Sudut Pandang: Risiko Menjadi Ibu, Tiada Hari Tanpa Rasa Khawatir
Menjadi ibu adalah perjalanan emosional seumur hidup. Di Hari Kartini ini, mari renungkan bagaimana cinta dan kekhawatiran menjadi bagian tak terpisahkan dari peran seorang ibu, dilihat dari perspektif psikologi dan sosiologi.
4/21/20251 min read


hikmahstory.id - Setiap kali aku menatap mata ibuku, selalu ada bayang-bayang kekhawatiran di sana. Bukan hanya sekali dua kali, tapi hampir setiap hari.
Seiring waktu, aku menyadari bahwa sorot mata itu bukan milik Ibuku seorang.
Hampir semua ibu yang kutemui dari berbagai daerah, latar budaya, hingga negara yang berbeda memancarkan hal yang sama: rasa khawatir terhadap anak-anak mereka yang tak pernah benar-benar pergi.
Kekhawatiran adalah bagian tak terpisahkan dari peran keibuan. Ia hadir bukan karena ibu-ibu lemah atau berlebihan, melainkan karena begitu kuatnya ikatan emosional dan psikologis antara ibu dan anak.
Dalam ilmu psikologi, fenomena ini dapat dijelaskan melalui attachment theory (teori keterikatan) yang dikembangkan oleh John Bowlby.
Bowlby menyatakan bahwa keterikatan emosional yang terbentuk antara ibu dan anak sejak dini berperan besar dalam membentuk rasa aman, sekaligus rasa tanggung jawab dan kecemasan yang melekat sepanjang hidup.
Menurut Mary Ainsworth, murid Bowlby yang mengembangkan konsep “secure base”, ibu bukan hanya pelindung fisik, tapi juga tempat aman secara emosional bagi anak.
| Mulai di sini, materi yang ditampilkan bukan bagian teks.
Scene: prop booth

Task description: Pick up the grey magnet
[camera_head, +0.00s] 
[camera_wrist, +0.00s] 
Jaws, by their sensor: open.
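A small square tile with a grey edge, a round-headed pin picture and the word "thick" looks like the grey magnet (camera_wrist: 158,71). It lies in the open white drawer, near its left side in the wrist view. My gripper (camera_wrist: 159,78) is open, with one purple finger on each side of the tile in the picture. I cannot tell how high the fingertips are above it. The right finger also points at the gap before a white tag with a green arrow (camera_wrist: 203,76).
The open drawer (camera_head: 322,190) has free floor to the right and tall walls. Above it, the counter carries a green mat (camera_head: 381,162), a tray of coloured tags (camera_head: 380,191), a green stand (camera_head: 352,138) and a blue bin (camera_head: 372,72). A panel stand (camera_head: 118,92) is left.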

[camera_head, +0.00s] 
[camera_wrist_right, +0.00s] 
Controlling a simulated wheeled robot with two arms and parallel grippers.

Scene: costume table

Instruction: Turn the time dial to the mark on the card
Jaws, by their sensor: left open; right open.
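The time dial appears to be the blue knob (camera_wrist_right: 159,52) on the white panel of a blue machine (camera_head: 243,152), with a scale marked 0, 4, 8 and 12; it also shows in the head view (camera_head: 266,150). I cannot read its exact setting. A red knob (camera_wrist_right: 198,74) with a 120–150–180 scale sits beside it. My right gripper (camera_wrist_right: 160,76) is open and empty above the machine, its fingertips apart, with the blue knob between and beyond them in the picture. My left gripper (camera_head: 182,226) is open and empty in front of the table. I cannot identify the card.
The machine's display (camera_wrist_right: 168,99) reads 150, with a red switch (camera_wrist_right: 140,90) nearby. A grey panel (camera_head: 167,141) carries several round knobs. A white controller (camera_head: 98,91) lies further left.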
Maka ketika anak menjauh, baik secara literal maupun metaforis, kekhawatiran muncul sebagai bentuk alami dari keterikatan tersebut.
Namun kekhawatiran ibu bukan semata hasil ikatan personal. Dalam konteks sosiologis, perempuan yang menjadi ibu juga dibentuk oleh konstruksi budaya yang menempatkan mereka sebagai penjaga utama kesejahteraan keluarga.
Teori peran gender dalam sosiologi menyoroti bahwa perempuan sering kali diminta menjalankan peran ganda mengasuh, mendidik, sekaligus menjaga emosi rumah tangga.
Tak heran jika kekhawatiran menjadi bagian dari "kerja emosional" yang dilakukan ibu secara terus-menerus.
Dalam tulisannya, sosiolog Arlie Hochschild menyebut konsep ini sebagai emotional labor pekerjaan tak terlihat yang melibatkan pengelolaan emosi demi kebaikan orang lain.
Seorang ibu bisa merasa bersalah hanya karena ia terlalu sibuk untuk mendampingi anak belajar, atau karena ia gagal membaca sinyal emosi anaknya dengan tepat. Semua ini menambah beban psikologis yang sering kali tidak dibicarakan secara terbuka.
Risiko menjadi ibu tidak hanya bersifat fisik saat proses melahirkan, tetapi juga bersifat emosional dan sosial yang berlangsung seumur hidup.
Seorang ibu tidak pernah benar-benar bisa “beristirahat” dari peran keibuannya, bahkan ketika anak-anak telah tumbuh dewasa. Kekhawatiran tetap ada.